THE UNWRITTEN Method by Peter Gross
THE UNWRITTEN is an incredibly unique book. There "real" world scenes and scenes from the Tommy Taylor novels, there are TV news broadcasts and online chats, and so much more. All of these moments, which can be very complicated, are depicted seamlessly both in prose and visually, so I asked ongoing series artist Peter Gross what the secret is. And here's what Peter had to say:
I’m going to use the occasion of the release of Dead Man’s Knock: Volume 3 of The Unwritten to talk a bit about how we work on The Unwritten, and what an unusual sort of comic experience it is for all of us involved.
From reading reviews online and talking to readers at conventions I’ve heard a lot of questions about how Mike and I work on the book--partly because readers assume the writer comes up with the ideas, and partly because we are intentionally vague in the credits--usually listing Mike Carey and Peter Gross, script-story-art. We thought that might do the trick but the reality is that the Unwritten is a very unique series and hard to pin down. So here’s my take on The Unwritten method...
Mike and I create the story together on a pretty much 50/50 basis. It’s a fluid process filled with lots of discussion, straying off into interesting territory and filled with lots of trans-Atlantic “Eureka!” moments——many that don’t make the final cut (you wouldn’t believe some of those ideas!). But when we’re satisfied, Mike goes off and writes a first draft of the script, then we have even more discussions, change some things, nail down everything we want to be there, and discuss it with our editors (Pornsak Pichetshote until issue 24 and now Karen Berger and Joe Hughes). After that, Mike writes a 2nd and generally final draft, and I’ll go to layouts. I make notes and change some things as I go, usually emailing Mike all along that process. When the layouts are done we finalize all my questions and then get the inks done. After it’s lettered, we have another discussion to make sure it all flows, Mike tweaks the script, revisions are made while the book is being colored, and then we’re done (except for all the last minute errors we all missed but someone seems to find just before the book goes to press). And by that time were knee-deep in the process for the next issue.
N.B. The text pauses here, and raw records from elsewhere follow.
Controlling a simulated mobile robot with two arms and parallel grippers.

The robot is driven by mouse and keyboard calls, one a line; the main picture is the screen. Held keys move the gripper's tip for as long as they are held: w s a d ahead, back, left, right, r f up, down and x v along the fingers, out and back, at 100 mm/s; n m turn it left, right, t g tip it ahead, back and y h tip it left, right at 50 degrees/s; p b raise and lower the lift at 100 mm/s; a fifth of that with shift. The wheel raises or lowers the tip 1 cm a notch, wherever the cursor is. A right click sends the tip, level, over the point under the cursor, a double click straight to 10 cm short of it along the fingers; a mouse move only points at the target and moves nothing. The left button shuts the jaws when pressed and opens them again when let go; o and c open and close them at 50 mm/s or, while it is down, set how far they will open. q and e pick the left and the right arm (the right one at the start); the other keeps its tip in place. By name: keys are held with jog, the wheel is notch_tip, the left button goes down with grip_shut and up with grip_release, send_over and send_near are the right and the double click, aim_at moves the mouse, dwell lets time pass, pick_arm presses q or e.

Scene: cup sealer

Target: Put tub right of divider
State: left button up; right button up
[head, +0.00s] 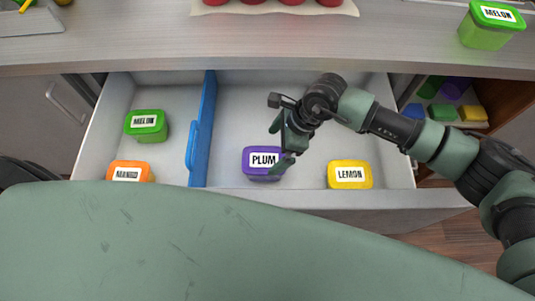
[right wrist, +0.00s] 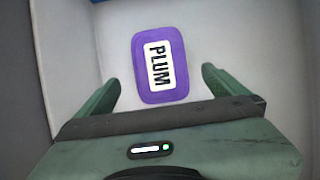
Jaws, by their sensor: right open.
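A blue divider (head: 202,130) splits the open white drawer (head: 300,90) into a left and a right part. A purple tub labelled PLUM (head: 262,174) lies right of the divider, near the drawer's front wall. A yellow LEMON tub (head: 349,175) is farther right in the same part. Left of the divider are a green MELON tub (head: 146,126) and an orange MANGO tub (head: 130,171), partly hidden. My right gripper (head: 284,150) is open and empty beside the purple tub. In the right wrist view the purple tub (right wrist: 160,64) is ahead of the open fingers (right wrist: 160,88), not between them.
A counter (head: 150,40) runs above the drawer, with another green MELON tub (head: 487,30) at its right end and a tray of red items (head: 280,6) at the back. A cabinet with several colored tubs (head: 445,110) is to the right.

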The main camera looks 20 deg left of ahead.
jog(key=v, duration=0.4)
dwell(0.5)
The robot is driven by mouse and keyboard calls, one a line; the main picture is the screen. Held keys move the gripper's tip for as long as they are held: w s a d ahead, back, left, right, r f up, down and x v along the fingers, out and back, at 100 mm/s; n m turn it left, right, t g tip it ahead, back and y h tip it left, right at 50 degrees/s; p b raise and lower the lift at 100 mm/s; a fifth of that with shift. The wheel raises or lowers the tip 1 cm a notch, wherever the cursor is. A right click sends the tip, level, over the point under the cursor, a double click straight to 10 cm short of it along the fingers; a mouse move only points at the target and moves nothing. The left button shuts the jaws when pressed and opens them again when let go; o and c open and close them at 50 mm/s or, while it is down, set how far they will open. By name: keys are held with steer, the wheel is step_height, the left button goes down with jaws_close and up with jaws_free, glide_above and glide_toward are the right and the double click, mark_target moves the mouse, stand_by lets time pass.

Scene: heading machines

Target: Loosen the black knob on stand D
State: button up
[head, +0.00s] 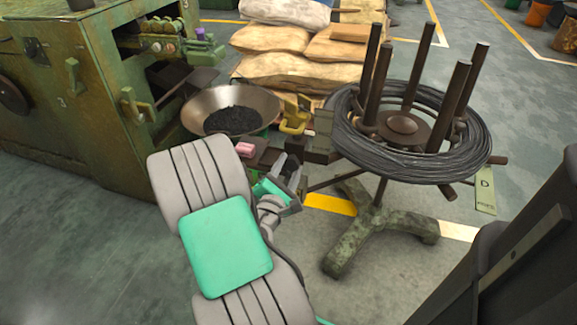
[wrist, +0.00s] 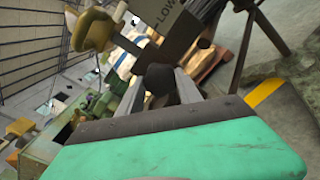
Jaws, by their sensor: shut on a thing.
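Stand D (head: 348,240) is a turning stand with a mottled foot, brown upright posts and a coil of dark wire (head: 362,150). A green tag with the letter D (head: 485,190) hangs at its right side. My gripper (head: 293,168) is at the stand's left side, by a brown bracket (head: 322,145). In the wrist view the black knob (wrist: 160,78) sits between the two grey fingers of my gripper (wrist: 160,90), which are shut on it. A plate lettered "LOW" (wrist: 172,18) is beyond the knob. The knob is not clearly visible in the head view.
A yellow handle (head: 295,118) is just above my gripper. A wide bowl of dark pieces (head: 262,101) stands to the left, before a green machine (head: 75,120). Stacked sacks (head: 285,72) are behind. Open floor (head: 80,250) lies at the lower left.

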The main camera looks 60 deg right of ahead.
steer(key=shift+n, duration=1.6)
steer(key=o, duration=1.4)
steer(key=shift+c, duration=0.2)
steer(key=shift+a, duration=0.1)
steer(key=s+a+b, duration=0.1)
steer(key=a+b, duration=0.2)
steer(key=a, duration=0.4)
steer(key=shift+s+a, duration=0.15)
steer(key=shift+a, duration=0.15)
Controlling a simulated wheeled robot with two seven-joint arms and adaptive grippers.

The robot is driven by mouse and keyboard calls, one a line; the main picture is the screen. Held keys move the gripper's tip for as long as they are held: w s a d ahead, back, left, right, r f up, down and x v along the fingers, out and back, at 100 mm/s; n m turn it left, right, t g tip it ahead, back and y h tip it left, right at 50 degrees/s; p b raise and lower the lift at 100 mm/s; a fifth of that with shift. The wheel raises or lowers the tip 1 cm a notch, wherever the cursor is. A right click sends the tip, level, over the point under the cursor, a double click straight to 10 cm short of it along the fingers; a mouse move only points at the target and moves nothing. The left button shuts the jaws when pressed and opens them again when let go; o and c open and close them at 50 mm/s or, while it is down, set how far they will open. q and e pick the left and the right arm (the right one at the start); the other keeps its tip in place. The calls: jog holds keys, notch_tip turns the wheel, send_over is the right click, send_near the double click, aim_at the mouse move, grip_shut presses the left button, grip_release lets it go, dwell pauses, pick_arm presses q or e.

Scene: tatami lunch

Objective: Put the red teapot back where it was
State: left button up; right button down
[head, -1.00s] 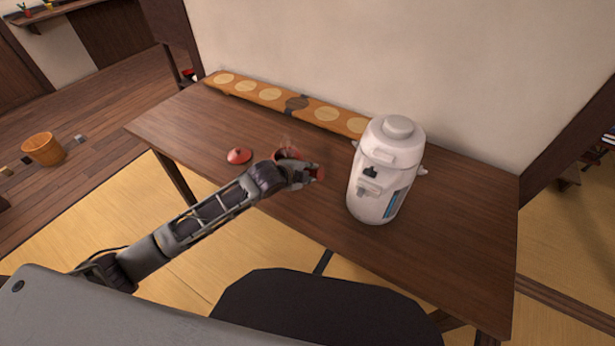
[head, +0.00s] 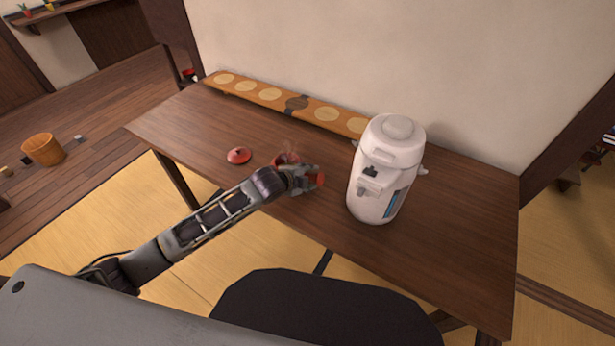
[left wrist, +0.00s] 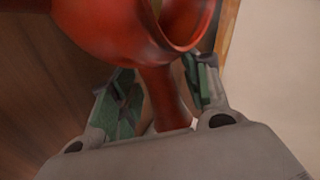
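The red teapot (head: 284,159) is without its lid and stands, or is held, over the middle of the table; faint steam rises from it. My left gripper (head: 306,178) hides part of it, and a red end of its handle shows beyond the fingers. In the left wrist view the teapot's round body and open mouth (left wrist: 115,30) fill the top, and its handle runs between the green finger pads of my left gripper (left wrist: 168,92), which look closed on it. The red lid (head: 238,156) lies on the table to the left. My right gripper is not in view.
A white hot-water dispenser (head: 382,170) stands close to the right of my left gripper. A long wooden board with round pale discs (head: 270,95) lies along the wall. The dark wooden table (head: 450,240) is bare at the right. A black seat (head: 320,310) is in front.

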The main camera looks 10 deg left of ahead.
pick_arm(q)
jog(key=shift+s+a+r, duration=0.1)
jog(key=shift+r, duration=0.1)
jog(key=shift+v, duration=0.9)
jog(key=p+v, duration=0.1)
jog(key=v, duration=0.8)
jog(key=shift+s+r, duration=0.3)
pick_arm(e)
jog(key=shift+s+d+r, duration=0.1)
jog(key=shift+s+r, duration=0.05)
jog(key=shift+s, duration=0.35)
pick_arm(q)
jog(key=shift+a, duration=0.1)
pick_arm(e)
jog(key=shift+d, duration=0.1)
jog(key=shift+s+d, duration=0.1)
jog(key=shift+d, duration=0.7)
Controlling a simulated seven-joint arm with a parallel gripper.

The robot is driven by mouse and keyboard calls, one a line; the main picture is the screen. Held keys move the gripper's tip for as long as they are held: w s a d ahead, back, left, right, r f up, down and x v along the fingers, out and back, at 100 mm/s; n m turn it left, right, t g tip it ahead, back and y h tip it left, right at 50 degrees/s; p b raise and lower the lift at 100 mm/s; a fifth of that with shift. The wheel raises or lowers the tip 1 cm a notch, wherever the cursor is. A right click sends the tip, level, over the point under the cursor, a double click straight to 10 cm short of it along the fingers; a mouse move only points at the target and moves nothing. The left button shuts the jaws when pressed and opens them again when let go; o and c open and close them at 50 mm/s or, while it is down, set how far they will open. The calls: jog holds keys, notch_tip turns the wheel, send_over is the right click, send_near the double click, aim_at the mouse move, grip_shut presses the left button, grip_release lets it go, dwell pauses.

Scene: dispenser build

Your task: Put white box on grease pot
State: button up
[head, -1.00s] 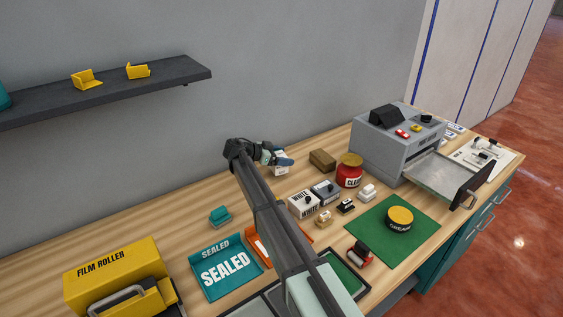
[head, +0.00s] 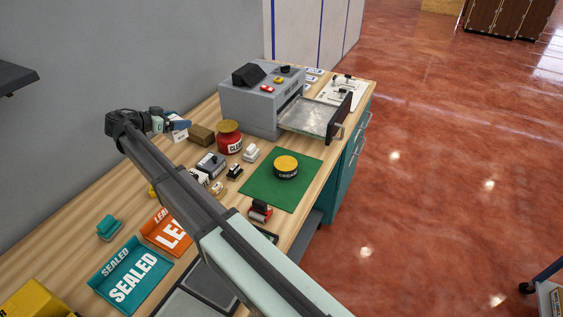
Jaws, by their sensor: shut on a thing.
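The grease pot (head: 286,167), a dark round pot with a yellow lid, stands upright on a green mat (head: 262,193). My gripper (head: 180,125) is over the back of the bench near the wall, far to the left of the pot. It is shut on a small white box (head: 179,136), which shows below the blue-tipped fingers with faint dark print. The fingers partly hide the box. I cannot tell how far it is above the bench.
A brown block (head: 201,135) and red glue jar (head: 229,138) stand between gripper and pot. Several small items lie left of the mat. A grey machine (head: 262,100) with an open drawer (head: 315,115) stands behind it. The pot's lid is clear.

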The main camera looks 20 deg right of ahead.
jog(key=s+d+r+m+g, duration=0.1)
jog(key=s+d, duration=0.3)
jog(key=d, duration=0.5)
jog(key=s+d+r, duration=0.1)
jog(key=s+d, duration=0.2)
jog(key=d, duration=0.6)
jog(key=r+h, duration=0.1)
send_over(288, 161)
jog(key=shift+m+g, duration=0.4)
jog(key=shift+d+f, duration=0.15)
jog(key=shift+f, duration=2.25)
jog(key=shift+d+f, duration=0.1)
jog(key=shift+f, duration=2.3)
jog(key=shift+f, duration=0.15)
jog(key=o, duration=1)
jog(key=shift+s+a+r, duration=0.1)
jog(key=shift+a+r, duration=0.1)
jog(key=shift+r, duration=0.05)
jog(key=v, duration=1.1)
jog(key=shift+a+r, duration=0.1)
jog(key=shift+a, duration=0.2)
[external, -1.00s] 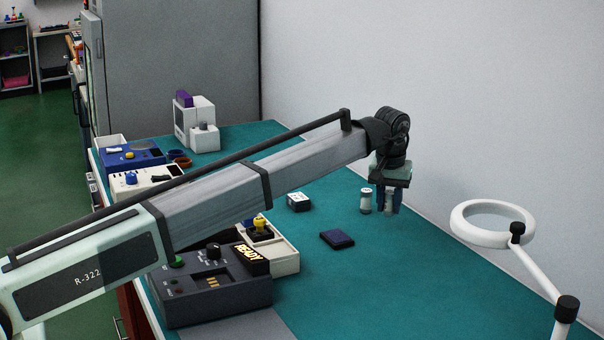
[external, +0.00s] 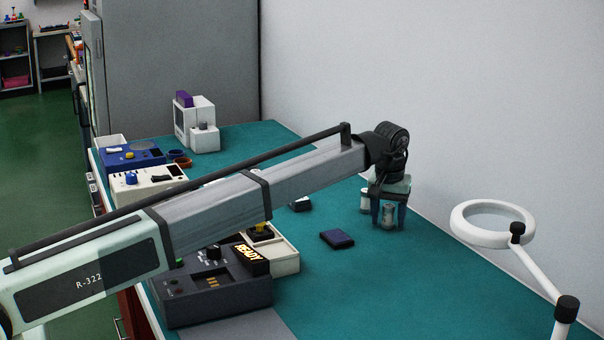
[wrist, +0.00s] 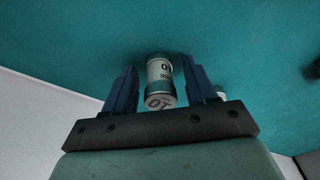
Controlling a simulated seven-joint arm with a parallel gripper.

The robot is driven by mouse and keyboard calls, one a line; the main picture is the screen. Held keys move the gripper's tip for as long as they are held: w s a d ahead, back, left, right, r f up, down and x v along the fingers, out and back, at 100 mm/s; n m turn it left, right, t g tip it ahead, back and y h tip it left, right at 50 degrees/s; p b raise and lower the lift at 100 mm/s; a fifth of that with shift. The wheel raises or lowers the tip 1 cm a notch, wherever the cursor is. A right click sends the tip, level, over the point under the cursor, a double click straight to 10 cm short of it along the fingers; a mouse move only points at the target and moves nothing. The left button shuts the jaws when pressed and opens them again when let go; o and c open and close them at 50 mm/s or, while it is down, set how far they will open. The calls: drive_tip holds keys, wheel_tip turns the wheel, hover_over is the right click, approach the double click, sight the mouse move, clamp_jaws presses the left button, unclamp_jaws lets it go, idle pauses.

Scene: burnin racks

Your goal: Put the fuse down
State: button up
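The fuse (external: 388,215) is a small pale cylinder with metal-grey ends. In the wrist view the fuse (wrist: 160,72) shows dark lettering on its side and end. It appears to stand upright on the teal mat (external: 340,290). My gripper (external: 388,222) is low at the mat, with its blue fingers either side of the fuse. In the wrist view my gripper (wrist: 161,82) shows a gap between the fuse and each finger, so it is open. A second similar cylinder (external: 365,202) stands just left of the gripper, mostly hidden behind a finger in the wrist view.
A dark blue square pad (external: 337,239) lies on the mat nearby. A dark box with a lit READY sign (external: 251,260) stands nearer the camera. A small black-and-white block (external: 301,204) is partly hidden by my arm. A white ring lamp (external: 458,222) stands at right. The front mat is clear.

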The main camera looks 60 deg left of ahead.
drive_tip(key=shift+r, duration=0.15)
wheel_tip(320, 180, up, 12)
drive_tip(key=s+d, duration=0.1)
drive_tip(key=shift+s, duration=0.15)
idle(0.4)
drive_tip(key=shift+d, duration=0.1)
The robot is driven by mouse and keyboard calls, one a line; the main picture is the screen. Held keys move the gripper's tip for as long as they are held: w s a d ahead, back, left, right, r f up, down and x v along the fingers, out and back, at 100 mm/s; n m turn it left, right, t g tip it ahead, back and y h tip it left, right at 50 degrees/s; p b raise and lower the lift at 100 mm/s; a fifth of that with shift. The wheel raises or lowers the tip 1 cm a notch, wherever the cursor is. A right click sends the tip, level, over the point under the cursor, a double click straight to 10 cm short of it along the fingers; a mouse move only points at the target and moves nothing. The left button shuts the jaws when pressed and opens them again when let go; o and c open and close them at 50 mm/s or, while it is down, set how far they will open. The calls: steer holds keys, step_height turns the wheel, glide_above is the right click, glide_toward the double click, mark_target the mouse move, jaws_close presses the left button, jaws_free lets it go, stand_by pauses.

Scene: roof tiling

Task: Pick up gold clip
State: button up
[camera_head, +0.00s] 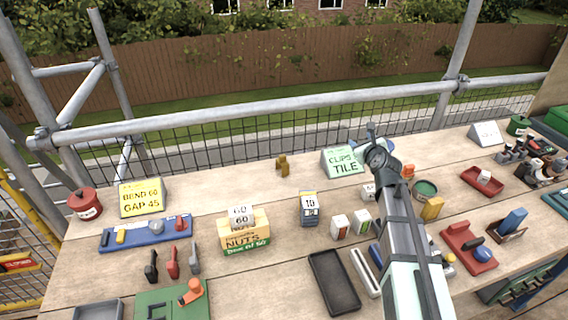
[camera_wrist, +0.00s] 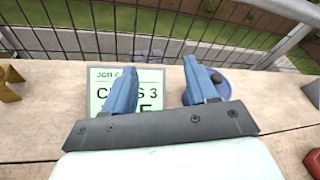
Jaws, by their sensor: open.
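The gold clip (camera_head: 283,165) is a small folded gold piece on the wooden bench, left of the green clips sign (camera_head: 345,168) in the head view. In the wrist view the gold clip (camera_wrist: 9,84) is at the left edge, partly cut off. My gripper (camera_head: 372,135) is to the right of the clip, near the sign's right edge. In the wrist view my gripper (camera_wrist: 160,72) has its two blue fingers apart, with the sign (camera_wrist: 103,78) partly hidden behind the left finger.
A blue round item (camera_wrist: 226,86) sits behind the right finger. Scaffold rails and mesh edge the bench's far side. A nuts box (camera_head: 245,238), a blue tray (camera_head: 146,233) and a dark tray (camera_head: 334,283) stand nearer. The bench around the clip is clear.

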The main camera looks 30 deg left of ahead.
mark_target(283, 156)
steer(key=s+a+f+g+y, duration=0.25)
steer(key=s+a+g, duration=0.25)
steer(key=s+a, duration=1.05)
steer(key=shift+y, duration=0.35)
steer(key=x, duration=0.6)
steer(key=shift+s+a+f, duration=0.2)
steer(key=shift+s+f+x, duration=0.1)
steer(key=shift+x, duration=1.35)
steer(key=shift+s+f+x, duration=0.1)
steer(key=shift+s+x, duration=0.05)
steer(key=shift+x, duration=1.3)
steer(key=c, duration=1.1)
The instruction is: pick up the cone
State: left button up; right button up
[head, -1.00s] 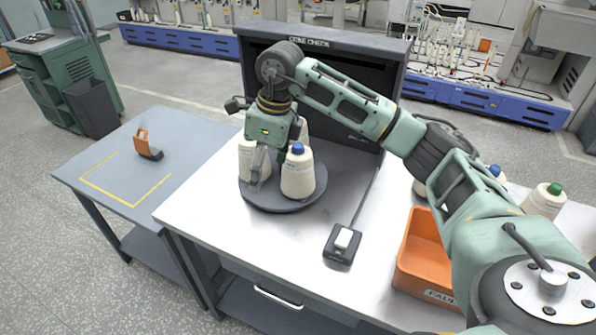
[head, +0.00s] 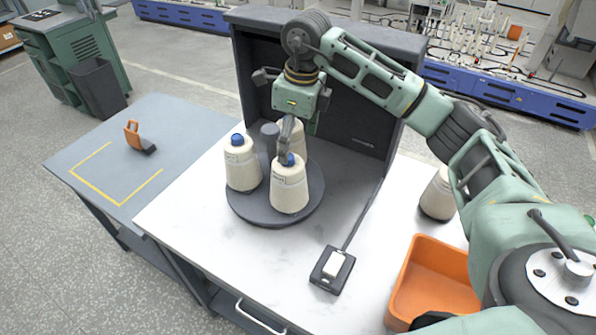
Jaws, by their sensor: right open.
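Three cream yarn cones stand upright on a dark round turntable (head: 275,214) on the workbench. The front cone (head: 289,190) and the left cone (head: 241,168) have blue tips; the back cone (head: 297,138) is partly hidden behind my gripper, and its tip is not visible. My right gripper (head: 287,148) points down, open, with a grey finger just at the front cone's tip, overlapping it in the picture. I cannot tell whether they touch. The other finger is mostly hidden. My left gripper is not in view.
A dark booth (head: 350,125) stands behind the turntable. A dark post (head: 270,140) rises between the cones. A switch box (head: 332,269) with a cable lies in front, an orange bin (head: 432,262) at right, and another cone (head: 437,195) beyond it. A side table (head: 90,180) holds an orange-handled tool (head: 137,136).

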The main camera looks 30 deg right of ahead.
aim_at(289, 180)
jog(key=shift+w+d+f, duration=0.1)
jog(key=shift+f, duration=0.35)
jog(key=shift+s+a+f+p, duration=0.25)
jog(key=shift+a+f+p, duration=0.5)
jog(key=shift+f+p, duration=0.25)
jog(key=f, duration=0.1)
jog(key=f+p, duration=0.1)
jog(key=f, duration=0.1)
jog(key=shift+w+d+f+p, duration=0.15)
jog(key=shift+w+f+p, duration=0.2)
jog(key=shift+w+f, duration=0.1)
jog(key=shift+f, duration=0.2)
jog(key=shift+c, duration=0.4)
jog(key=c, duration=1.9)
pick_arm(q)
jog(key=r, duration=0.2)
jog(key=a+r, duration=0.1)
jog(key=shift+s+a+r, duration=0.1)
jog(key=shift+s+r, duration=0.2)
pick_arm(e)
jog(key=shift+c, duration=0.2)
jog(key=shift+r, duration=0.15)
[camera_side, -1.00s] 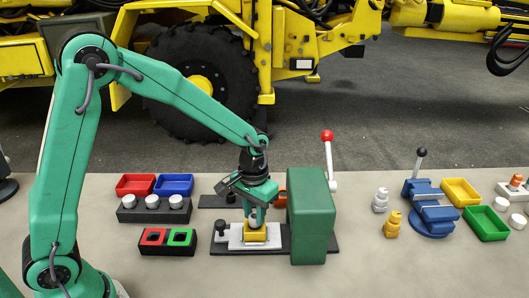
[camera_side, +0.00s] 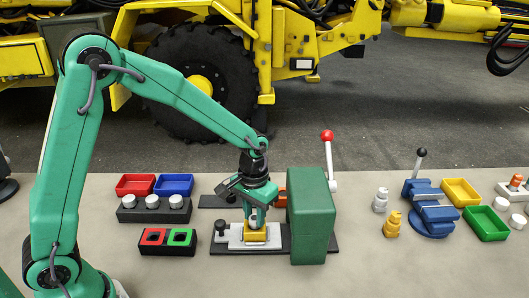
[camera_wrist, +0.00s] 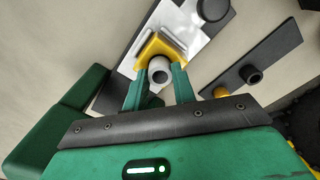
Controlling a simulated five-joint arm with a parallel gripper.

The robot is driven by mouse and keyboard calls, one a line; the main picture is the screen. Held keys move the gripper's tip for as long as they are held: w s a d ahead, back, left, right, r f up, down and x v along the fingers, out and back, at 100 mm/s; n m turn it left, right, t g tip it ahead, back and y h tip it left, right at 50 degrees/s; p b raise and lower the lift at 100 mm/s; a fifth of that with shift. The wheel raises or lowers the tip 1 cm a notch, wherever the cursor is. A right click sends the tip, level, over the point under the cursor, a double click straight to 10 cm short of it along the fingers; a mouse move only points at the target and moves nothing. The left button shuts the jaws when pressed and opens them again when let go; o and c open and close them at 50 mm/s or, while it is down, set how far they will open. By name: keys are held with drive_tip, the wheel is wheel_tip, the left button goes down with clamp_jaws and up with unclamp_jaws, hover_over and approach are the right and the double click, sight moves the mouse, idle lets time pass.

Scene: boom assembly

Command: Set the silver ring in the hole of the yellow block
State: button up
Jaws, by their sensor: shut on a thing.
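The yellow block (camera_side: 256,237) sits on a light metal plate on a dark base, left of the green housing. It also shows in the wrist view (camera_wrist: 149,49). The silver ring (camera_wrist: 160,70) is between my gripper's two green fingers, over the yellow block. My gripper (camera_wrist: 158,80) is shut on the ring; in the side view my gripper (camera_side: 256,213) points down right above the block. The ring overlaps the block in the wrist view and hides the hole. I cannot tell whether the ring's lower end is inside the hole.
The tall green housing (camera_side: 311,216) stands close on the right, with a red-knobbed lever (camera_side: 328,150). A black clamp knob (camera_side: 221,228) is at the left. A black tray with red and green squares (camera_side: 168,241) lies further left. A blue vise (camera_side: 428,208) stands right.

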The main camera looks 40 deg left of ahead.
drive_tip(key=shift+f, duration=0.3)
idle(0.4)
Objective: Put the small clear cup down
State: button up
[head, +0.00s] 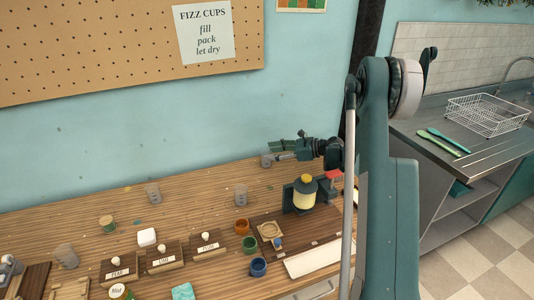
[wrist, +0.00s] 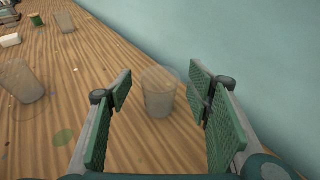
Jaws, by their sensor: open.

So Mike does write every word--but Mike and I plot the book together--and the editorial department tries to keep us in check.
And while I’m revealing our working methods, I have a confession to make——I don’t draw the book completely by myself! When I do the inks on an issue, I have help. Barb Guttman and Brittney Sabo are the two fine artists who assist me. They help draw backgrounds and finish inks, and generally go hunting for the copious amount of reference we need each day. Kudos to them for helping The Unwritten to arrive on time!
On the issues I don’t ink (like the Choose Your Own Adventure type story in Volume 3) we get a finisher to do the inks on the book. What that means is I do really loose pencils and then I get a great artist/inker to “finish” those pages. We’re trying to do this in a way that adds dimension to the book and we want the look to be wildly different and reflect each artist and story. In V2 we had Jimmy Broxton on the Nazi arc, and Kurt Huggins and Zelda Devon do the wildly different Willowbanks Tales, featuring the now famous foul-mouthed bunny, Pauly Bruckner. In Volume 3 we have the great Ryan Kelly, and in the next trade we’ll have Vince Locke and Al Davison. I love seeing these different artistic styles over the skeleton I give them and it works out fabulously for the subject matter of the Unwritten.
And the rest of the team can’t be spared from these creative revelations...
Todd Klein doesn’t do every bit of lettering! I feel guilty over all the work involved in the media type pages we do so I don’t make Todd letter them. Instead we do them in my studio, and poor Barb spends hours and hours on them. And in the crazy acid trip section of V3 where letters are swirling about in the foreground and background I did them on my ipad with a great little program called TypeDrawing. So don’t blame Todd if you don’t like those pages!
Chris Chuckry doesn’t color the book completely by himself! My wife, and great artist, Jeanne McGee does the watercolors for the Tommy Taylor world pages and some of the other “fictional world” pages early in the series--although we’ve gotten a bit away from the Tommy Taylor pages as we go. So, of late, it’s been all Chris, all the time...
Yuko Shimizu does do the covers all by herself! The only person on The Unwritten who seems to be completely self-reliant is Yuko——though I don't know how she manages it on a regular basis. One of my great happy Unwritten moments each month is seeing her cover sketch ideas, and always having a hard time deciding which one is the best, since they all look so good! So the only revelation I can give you is that despite what some of you seem to believe, our Yuko is not the Yuko Shimizu who invented Hello Kitty!
Let’s face it, this book is just too demanding for the usual methods and everyone involved has been a great sport at being flexible and giving their best work and I think it really shows in the end product. I know we’ve asked a lot of our team and they’ve all come through time and time again, and this wouldn’t be such a great book without them.
I know that for Mike and I, The Unwritten is a labor of love for storytelling and the comics medium, and there’s great stuff coming down The Unwritten road.